╔══

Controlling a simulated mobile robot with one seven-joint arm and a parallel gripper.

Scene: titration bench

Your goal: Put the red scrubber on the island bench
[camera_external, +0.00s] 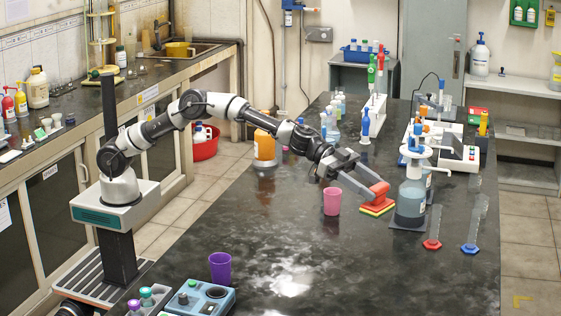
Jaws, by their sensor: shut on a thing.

╚══

## PROBLEM TO WORK ON
Transcribe the whole listing exactly. Pictures are excluded.

## OUTPUT
Controlling a simulated mobile robot with one seven-joint arm and a parallel gripper.

Scene: titration bench

Your goal: Put the red scrubber on the island bench
[camera_external, +0.00s] 
Jaws, by their sensor: shut on a thing.

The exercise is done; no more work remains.